Ground-breaking ceremony set for Shanghai Disney
Work is set to begin at the long-awaited Shanghai Disney theme park, with the municipal government and the US-based entertainment giant to hold a ground-breaking ceremony on Friday.
The 24.5 billion yuan (HK$29.13 billion) project, which has been the subject of negotiations for more than a decade, was given final approval by the State Council in November 2009 and is scheduled to open in 2015.
The announcement comes as a month-long public consultation on zoning plans for the park and its attached resorts and entertainment district on the southeastern outskirts of the city enters its final days.
Disney issued invitations to a 'special event' at the Shanghai Kerry Hotel Pudong on Friday morning, in collaboration with the Administrative Commission of Shanghai International Tourism and Resorts Zone and the Shanghai Shendi Group.
The commission is a municipal government body established in November to oversee construction of the park and its connected tourism zone, and Shendi is Disney's local partner in the joint venture.
The invitation does not specify the purpose of the event, but states that 'a large number of participants' are expected to attend.
An individual close to the project confirmed it would be the park's official ground-breaking ceremony.
Walt Disney chief executive officer Robert Iger is understood to be travelling to Shanghai for the event.
The park will be the entertainment giant's sixth worldwide, its first foray onto the mainland and third in Asia after Tokyo and Hong Kong.
Public consultation on the resort and entertainment zone's master plan was launched on March 8, four months after Disney and Shendi signed the final agreement for the joint venture.
Locals have until tomorrow to comment on the designs.
The plans show the resort taking up around one-third of the tourism zone's 390-hectare first phase, flanked by three hotel plots, commercial facilities, a huge car park and a public transport hub.

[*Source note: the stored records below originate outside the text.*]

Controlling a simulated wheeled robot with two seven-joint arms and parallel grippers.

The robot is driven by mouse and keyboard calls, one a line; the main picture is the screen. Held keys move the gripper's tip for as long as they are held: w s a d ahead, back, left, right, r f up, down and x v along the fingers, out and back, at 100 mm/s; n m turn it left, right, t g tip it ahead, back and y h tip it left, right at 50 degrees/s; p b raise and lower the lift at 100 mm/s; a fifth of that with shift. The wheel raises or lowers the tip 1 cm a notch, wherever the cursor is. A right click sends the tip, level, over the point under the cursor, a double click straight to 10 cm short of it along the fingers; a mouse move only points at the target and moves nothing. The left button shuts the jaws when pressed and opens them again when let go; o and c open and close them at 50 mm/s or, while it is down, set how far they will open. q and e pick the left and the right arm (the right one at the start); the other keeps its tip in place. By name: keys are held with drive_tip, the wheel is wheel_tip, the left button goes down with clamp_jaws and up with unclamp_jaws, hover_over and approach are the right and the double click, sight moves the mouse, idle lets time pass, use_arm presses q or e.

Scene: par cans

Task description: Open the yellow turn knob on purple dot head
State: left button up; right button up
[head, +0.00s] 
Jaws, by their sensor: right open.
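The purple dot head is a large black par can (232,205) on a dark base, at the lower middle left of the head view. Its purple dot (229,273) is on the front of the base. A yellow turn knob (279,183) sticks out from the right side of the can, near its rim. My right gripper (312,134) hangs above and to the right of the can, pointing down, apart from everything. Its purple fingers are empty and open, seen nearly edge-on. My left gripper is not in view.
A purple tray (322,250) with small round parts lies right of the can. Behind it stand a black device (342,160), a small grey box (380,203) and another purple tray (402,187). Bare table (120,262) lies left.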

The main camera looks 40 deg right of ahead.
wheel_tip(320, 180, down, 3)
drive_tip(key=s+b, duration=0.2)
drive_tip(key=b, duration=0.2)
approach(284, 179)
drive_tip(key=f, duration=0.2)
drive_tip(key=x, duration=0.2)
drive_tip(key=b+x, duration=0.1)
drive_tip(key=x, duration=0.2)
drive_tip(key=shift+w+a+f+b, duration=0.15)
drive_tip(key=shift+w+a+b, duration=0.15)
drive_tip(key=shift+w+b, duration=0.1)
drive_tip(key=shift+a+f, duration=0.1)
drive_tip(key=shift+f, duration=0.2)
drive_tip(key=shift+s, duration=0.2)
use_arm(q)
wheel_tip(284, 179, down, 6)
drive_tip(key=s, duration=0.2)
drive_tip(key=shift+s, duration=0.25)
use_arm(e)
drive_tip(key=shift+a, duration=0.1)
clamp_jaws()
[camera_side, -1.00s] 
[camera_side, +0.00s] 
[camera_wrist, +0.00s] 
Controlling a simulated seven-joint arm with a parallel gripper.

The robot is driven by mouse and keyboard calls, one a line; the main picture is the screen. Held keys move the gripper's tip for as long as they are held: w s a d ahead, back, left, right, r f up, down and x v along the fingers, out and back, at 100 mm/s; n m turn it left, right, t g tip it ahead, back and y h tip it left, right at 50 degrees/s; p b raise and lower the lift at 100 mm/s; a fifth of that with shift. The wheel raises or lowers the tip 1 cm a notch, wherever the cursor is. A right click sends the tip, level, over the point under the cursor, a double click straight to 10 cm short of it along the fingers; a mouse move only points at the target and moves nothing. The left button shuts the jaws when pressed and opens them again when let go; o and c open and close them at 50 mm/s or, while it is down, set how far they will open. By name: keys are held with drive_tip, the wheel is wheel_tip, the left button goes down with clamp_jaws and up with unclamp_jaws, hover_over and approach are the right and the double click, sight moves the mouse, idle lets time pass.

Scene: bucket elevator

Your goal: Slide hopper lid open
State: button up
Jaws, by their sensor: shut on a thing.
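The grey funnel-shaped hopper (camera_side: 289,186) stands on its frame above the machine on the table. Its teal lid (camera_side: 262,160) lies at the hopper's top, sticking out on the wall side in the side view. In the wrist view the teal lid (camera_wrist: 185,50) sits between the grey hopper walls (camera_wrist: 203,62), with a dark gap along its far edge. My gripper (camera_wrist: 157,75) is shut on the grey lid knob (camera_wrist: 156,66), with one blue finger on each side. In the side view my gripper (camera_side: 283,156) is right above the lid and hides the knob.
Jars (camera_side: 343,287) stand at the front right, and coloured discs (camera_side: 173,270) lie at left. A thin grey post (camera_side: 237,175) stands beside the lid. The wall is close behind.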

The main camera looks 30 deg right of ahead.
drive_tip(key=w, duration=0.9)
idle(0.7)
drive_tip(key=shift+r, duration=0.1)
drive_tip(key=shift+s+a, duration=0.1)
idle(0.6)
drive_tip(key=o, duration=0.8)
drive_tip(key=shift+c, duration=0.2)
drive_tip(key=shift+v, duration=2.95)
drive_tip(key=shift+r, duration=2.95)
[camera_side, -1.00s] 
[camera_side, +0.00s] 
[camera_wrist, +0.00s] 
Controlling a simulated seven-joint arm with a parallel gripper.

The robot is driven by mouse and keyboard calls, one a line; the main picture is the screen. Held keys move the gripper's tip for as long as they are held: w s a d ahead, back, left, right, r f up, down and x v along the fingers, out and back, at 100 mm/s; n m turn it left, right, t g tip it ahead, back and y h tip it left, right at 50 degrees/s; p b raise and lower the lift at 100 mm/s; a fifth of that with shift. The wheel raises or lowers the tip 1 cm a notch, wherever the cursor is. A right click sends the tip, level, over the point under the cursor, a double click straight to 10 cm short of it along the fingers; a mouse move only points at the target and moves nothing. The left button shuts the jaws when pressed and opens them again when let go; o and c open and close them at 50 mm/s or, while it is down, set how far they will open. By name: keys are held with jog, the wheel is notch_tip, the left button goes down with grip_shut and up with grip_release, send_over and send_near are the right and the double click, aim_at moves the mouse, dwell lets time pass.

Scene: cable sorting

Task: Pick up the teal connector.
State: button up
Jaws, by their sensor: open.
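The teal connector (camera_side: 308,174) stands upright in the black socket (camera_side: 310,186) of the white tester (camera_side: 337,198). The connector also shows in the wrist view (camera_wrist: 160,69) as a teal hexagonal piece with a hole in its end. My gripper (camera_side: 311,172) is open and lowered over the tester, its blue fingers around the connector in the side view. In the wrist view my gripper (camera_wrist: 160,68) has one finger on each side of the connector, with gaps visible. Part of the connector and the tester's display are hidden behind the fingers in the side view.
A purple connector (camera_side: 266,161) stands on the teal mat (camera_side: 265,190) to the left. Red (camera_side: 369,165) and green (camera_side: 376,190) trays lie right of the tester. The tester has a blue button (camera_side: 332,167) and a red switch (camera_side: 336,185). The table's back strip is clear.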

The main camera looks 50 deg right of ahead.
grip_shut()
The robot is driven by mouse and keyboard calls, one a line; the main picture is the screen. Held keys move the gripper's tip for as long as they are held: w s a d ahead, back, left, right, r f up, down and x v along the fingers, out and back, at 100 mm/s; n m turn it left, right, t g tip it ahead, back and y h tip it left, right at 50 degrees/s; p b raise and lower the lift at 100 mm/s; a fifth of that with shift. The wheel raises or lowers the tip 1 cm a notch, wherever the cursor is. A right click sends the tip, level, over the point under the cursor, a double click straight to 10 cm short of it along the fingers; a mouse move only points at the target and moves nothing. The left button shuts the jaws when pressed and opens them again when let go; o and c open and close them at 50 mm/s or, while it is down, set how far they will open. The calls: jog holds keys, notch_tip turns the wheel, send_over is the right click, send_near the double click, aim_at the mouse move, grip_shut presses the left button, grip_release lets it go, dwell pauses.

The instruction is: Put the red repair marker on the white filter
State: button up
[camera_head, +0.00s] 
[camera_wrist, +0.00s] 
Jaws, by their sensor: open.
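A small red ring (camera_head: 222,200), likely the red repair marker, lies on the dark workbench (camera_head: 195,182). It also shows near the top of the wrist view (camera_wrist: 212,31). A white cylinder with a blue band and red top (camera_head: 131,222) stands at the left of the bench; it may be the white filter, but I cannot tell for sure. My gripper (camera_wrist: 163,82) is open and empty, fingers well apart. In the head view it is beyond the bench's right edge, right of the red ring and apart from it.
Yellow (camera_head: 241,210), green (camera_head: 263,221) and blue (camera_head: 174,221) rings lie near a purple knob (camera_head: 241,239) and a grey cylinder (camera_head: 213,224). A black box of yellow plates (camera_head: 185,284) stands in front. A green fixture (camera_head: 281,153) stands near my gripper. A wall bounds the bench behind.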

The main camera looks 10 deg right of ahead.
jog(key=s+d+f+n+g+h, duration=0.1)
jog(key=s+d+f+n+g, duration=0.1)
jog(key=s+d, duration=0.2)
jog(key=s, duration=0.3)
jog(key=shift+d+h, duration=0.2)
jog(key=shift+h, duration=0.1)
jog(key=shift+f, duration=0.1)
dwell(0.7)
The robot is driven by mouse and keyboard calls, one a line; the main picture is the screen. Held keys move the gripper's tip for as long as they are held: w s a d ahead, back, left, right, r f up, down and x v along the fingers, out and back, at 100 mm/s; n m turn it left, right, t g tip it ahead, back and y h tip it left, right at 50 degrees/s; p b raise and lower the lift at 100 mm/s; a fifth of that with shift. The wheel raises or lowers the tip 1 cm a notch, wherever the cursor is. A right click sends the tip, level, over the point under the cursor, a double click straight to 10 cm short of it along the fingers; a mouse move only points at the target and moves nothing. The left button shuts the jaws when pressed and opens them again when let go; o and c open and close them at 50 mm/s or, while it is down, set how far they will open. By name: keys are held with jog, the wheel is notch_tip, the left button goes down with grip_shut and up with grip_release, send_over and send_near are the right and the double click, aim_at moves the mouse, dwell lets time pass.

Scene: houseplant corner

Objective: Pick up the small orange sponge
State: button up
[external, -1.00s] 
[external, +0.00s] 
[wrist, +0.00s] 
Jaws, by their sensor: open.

The tourism zone will eventually expand to 700 hectares, comprising an artificial lake and man-made rivers, and connected to the city centre by two subway lines.
Unveiling the plans, Shanghai Mayor Han Zheng ended months of speculation about the cost of the project, giving the figure 'approved investment for the first phase'.
However, the project has not been free of controversy.
Rather than the 1,000-hectare plot that was widely reported, many were surprised in November 2009 to discover that the park was also to be Disney's smallest.
The National Development and Reform Commission approved the project to cover only 116 hectares, making it 11 per cent smaller than Hong Kong Disneyland.
Questions have also been raised by local lawmakers about the funding.
The municipal government has been urged to avoid a repeat of the financial troubles the Hong Kong attraction has suffered since it opened in 2005.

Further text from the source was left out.